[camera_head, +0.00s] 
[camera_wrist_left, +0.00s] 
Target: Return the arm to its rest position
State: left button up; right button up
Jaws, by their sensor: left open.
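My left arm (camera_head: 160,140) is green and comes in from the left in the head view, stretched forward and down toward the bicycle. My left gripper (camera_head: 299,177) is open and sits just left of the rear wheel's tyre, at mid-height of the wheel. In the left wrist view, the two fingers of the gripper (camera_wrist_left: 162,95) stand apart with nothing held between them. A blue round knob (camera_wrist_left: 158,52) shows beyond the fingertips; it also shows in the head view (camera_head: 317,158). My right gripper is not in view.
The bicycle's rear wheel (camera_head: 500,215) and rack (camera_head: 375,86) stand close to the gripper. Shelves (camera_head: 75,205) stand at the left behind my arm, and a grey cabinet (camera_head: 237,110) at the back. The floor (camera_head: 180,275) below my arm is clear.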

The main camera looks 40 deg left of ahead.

◆ ◆ ◆ ◆ ◆

Given task:
Extract the complete data, matching each line exactly.

The solution:
[camera_head, +0.00s] 
[camera_wrist_left, +0.00s] 
Target: Return the arm to its rest position
State: left button up; right button up
Jaws, by their sensor: left open.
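My left arm (camera_head: 160,140) is green and comes in from the left in the head view, stretched forward and down toward the bicycle. My left gripper (camera_head: 299,177) is open and sits just left of the rear wheel's tyre, at mid-height of the wheel. In the left wrist view, the two fingers of the gripper (camera_wrist_left: 162,95) stand apart with nothing held between them. A blue round knob (camera_wrist_left: 158,52) shows beyond the fingertips; it also shows in the head view (camera_head: 317,158). My right gripper is not in view.
The bicycle's rear wheel (camera_head: 500,215) and rack (camera_head: 375,86) stand close to the gripper. Shelves (camera_head: 75,205) stand at the left behind my arm, and a grey cabinet (camera_head: 237,110) at the back. The floor (camera_head: 180,275) below my arm is clear.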

The main camera looks 40 deg left of ahead.

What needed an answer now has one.